The modern marketing agency deals with a greater volume and depth of data than ever before. With the right tools and software in place, agencies and individuals can collect, collate, and analyze reams of diverse data across various touchpoints, channels, and devices.
But the challenge often lies in presenting said data to clients in an accessible, simple, and engaging manner, and this is where reports and dashboards play a crucial role. They are both invaluable visual tools for presenting a summation of the data one has collected in a way that makes sense to whoever might be reviewing it.
How do we define Reports and Dashboards?
Although reports and dashboards perform similar functions, they are distinct, separate tools, each with its own value and array of applications.
A report is generally a comprehensive collection of data from different marketing sources. The data presented in a report highlights the performance of your marketing efforts to shape your strategy. The scope can be as broad or narrow as needed, but it will always fall within a specific period.
A dashboard may present the same data as a report, but it is generally focused on a specific question or topic. Think of this in a similar manner to how you would the dashboard of a car, which provides you with a concise snapshot of relevant metrics and data around a topic/question; ‘how is my car performing?’.
A marketing dashboard is much the same, presenting only a few key data sets (usually ±10 at a time), through visualizations, that supply a high-level overview of the given topic, at a glance.
How are Reports and Dashboards similar?
The main and most obvious similarity between reports and dashboards is that they are both tools for presenting data. Another key similarity is both tools make use of visualizations to share said data, in the form of graphs, tables, charts, and so on. But beyond this, the similarities are few and far between.
How do Reports and Dashboards differ?
As mentioned above, there are significantly more features that separate the two tools. Whilst dashboards present key data around a central topic or question, reports address numerous topics relating to the overall marketing strategy, whilst offering insights into the data presented, supplemented with summaries and recommendations.
Due to the concise, up-to-the-minute nature of dashboards, an inherently higher level of understanding and knowledge is required when reviewing them. With the purpose of delivering short and consumable bits of information, dashboards will not usually contain or require the same level of explanation as you would find in a report.
Get the most out of Reports and Dashboards with Oviond
It is clear that both reports and dashboards offer numerous benefits and uses. There is immense value in presenting them in isolation, or tandem, depending on your requirements.
Oviond’s powerful reporting and dashboard features unlock truly world-class, visual data representation in a way that is quick, simple, powerful, and highly intuitive, allowing one to present diverse marketing data in one’s preferred format/s.
Reports and dashboards are both fully integrated into the Oviond software suite, so one can start creating them in just a few clicks, but it is important to note that there are a few subtle differences between the two tools with Oviond.
Firstly, dashboards are optimized for wider screen views, providing a more comprehensive, landscape overview of the featured data, whilst reports cater to a more traditional, A4-style view.

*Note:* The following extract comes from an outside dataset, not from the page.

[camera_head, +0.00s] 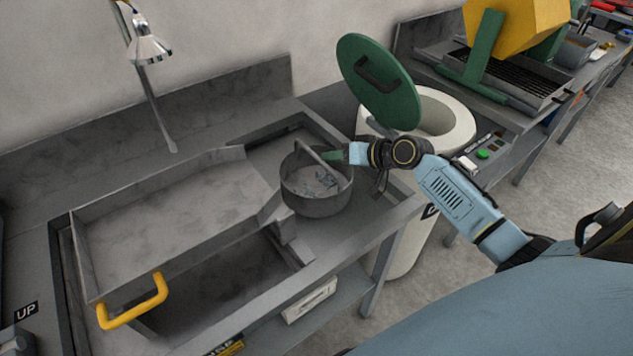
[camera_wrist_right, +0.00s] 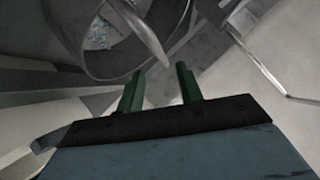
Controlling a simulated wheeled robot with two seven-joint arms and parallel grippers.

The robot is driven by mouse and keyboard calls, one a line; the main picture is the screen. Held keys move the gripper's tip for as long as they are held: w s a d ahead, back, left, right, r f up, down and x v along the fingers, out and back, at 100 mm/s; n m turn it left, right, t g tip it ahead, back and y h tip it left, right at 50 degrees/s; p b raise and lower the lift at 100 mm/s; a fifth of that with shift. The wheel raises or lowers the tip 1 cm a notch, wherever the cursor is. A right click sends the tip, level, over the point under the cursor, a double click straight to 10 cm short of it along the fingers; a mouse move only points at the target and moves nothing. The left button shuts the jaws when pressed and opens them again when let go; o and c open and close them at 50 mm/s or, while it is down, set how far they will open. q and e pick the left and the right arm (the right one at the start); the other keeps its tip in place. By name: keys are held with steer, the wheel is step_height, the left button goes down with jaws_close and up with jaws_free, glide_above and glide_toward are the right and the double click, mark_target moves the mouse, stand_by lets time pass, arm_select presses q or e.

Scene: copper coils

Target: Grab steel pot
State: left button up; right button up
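The steel pot (camera_head: 317,203) is a round grey pan with a strap handle (camera_head: 318,163) arching over it and small bluish-grey scraps inside. It stands upright at the right end of the metal sink-like bench. My right gripper (camera_head: 330,156) reaches in from the right, its green fingers close to the handle above the pot's far rim. In the right wrist view, the two green fingers (camera_wrist_right: 158,76) are apart, and the handle (camera_wrist_right: 140,28) curves down just beyond the gap between them. I cannot tell whether they touch it. My left gripper is not in view.
A grey tilting tray (camera_head: 170,215) with a yellow handle (camera_head: 133,303) lies left of the pot. A white drum (camera_head: 445,112) with a raised green lid (camera_head: 380,82) stands behind my right arm. A lamp (camera_head: 148,47) rises at the back left.

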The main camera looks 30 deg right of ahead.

Reports also offer simple PDF download functionality and allow one to add page names for easier navigation.
Furthermore, Oviond facilitates the instant sharing of both reports and dashboards via a live link or email, simplifying and streamlining the way marketing professionals and agencies share data with clients, employers, or any other stakeholders.
There can be no doubt that reports and dashboards are the pinnacles of visual data representation, and Oviond represents the golden standard for both of these invaluable tools.